> _WHAT IS REQUIRED_: Please repeat, exactly and with nothing added, the lines running from the line that contains "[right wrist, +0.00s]" to the line that contains "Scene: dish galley", both lines included.
###
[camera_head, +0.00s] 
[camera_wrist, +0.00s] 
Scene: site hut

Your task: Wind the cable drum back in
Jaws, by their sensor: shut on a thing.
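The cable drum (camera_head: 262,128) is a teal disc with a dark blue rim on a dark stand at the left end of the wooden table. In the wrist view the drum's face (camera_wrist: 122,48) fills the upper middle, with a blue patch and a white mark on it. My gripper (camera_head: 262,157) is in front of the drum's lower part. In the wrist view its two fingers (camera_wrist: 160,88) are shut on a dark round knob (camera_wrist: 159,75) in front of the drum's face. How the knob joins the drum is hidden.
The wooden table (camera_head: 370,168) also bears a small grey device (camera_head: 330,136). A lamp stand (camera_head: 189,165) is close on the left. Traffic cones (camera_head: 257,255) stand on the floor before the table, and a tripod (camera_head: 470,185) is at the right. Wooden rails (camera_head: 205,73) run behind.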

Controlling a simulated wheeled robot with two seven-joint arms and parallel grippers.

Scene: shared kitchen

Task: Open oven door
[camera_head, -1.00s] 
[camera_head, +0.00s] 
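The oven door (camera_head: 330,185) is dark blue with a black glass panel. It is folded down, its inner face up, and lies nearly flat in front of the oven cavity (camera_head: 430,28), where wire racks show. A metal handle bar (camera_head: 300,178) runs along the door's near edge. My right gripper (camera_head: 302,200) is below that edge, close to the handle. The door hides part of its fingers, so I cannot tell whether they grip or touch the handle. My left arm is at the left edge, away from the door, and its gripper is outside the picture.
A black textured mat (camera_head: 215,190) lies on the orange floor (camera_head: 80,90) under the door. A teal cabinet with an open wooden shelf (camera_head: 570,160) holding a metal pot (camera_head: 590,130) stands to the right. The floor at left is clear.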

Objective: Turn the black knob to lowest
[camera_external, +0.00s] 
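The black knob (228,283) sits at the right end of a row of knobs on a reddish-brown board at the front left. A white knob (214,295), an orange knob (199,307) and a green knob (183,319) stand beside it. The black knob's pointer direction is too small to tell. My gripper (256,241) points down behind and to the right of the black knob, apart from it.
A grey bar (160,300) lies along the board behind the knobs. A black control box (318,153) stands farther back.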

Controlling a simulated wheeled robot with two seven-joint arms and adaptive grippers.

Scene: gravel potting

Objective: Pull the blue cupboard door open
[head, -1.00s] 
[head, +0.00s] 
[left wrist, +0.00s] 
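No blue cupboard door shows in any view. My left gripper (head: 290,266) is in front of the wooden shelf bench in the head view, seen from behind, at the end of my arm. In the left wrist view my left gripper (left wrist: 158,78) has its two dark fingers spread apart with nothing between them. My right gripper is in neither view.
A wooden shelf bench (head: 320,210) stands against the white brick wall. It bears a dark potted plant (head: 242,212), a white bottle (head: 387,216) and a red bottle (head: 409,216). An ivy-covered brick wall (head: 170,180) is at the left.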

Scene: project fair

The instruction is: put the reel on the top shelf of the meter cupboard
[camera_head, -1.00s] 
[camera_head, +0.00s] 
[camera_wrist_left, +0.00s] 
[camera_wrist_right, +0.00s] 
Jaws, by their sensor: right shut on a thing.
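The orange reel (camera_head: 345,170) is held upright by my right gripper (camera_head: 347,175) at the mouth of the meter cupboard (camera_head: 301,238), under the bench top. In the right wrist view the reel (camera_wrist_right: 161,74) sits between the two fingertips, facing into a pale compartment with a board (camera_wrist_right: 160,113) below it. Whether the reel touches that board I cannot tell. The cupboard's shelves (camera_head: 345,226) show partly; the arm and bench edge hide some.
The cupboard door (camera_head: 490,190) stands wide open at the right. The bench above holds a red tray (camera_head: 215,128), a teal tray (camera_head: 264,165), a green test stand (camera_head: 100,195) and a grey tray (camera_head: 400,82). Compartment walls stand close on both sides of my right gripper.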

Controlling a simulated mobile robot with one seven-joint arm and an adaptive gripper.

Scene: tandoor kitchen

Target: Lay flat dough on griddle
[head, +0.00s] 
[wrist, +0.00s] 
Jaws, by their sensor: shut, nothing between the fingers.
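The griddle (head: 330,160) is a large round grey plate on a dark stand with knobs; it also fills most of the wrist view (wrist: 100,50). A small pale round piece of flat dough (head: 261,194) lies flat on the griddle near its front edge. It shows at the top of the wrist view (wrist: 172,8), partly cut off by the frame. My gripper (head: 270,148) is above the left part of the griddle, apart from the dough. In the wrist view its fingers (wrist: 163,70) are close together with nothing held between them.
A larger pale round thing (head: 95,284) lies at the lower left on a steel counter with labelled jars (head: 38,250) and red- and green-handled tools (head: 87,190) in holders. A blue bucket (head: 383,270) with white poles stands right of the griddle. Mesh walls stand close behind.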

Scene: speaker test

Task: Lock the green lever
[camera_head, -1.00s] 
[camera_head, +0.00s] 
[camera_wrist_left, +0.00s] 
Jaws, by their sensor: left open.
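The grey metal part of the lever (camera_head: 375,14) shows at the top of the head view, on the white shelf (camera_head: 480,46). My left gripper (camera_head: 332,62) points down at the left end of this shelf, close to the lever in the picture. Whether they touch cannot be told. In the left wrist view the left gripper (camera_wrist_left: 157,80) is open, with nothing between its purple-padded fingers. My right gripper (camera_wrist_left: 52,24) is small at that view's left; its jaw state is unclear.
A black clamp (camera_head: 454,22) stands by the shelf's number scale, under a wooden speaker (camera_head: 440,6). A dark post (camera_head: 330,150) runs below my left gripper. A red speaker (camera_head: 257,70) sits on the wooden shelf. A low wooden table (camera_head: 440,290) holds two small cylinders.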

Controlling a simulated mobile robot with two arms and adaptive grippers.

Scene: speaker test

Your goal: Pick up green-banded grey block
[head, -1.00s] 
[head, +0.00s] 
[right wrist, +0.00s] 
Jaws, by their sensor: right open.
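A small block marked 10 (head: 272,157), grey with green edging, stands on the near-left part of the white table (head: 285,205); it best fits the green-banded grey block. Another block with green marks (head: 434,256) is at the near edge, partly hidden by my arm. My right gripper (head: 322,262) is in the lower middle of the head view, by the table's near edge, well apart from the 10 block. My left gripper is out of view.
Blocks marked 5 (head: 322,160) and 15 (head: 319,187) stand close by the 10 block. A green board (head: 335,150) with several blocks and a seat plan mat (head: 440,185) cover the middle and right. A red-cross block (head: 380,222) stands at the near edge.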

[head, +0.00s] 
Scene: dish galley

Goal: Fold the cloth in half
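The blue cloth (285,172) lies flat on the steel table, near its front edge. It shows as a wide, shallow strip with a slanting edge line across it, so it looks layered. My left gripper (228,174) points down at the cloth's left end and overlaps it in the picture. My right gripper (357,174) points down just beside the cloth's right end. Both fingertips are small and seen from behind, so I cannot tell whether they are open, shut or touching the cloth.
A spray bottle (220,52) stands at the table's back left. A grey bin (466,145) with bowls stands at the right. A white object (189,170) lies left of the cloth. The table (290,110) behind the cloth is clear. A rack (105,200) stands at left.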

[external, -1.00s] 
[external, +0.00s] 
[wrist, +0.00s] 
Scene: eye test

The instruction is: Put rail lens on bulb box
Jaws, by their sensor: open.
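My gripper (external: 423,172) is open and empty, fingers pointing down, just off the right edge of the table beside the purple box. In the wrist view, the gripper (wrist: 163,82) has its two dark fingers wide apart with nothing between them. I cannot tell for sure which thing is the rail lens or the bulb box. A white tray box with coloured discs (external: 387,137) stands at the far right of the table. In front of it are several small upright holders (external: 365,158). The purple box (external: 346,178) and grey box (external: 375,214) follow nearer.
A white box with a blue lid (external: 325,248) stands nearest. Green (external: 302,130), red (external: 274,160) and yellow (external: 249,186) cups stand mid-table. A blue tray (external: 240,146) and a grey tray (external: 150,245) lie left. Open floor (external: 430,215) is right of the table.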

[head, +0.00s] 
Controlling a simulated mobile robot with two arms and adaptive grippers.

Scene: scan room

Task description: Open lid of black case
###
> _TASK SOLUTION_:
[right wrist, +0.00s] 
Jaws, by their sensor: right open.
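A small block marked 10 (head: 272,157), grey with green edging, stands on the near-left part of the white table (head: 285,205); it best fits the green-banded grey block. Another block with green marks (head: 434,256) is at the near edge, partly hidden by my arm. My right gripper (head: 322,262) is in the lower middle of the head view, by the table's near edge, well apart from the 10 block. My left gripper is out of view.
Blocks marked 5 (head: 322,160) and 15 (head: 319,187) stand close by the 10 block. A green board (head: 335,150) with several blocks and a seat plan mat (head: 440,185) cover the middle and right. A red-cross block (head: 380,222) stands at the near edge.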

[head, +0.00s] 
Scene: dish galley

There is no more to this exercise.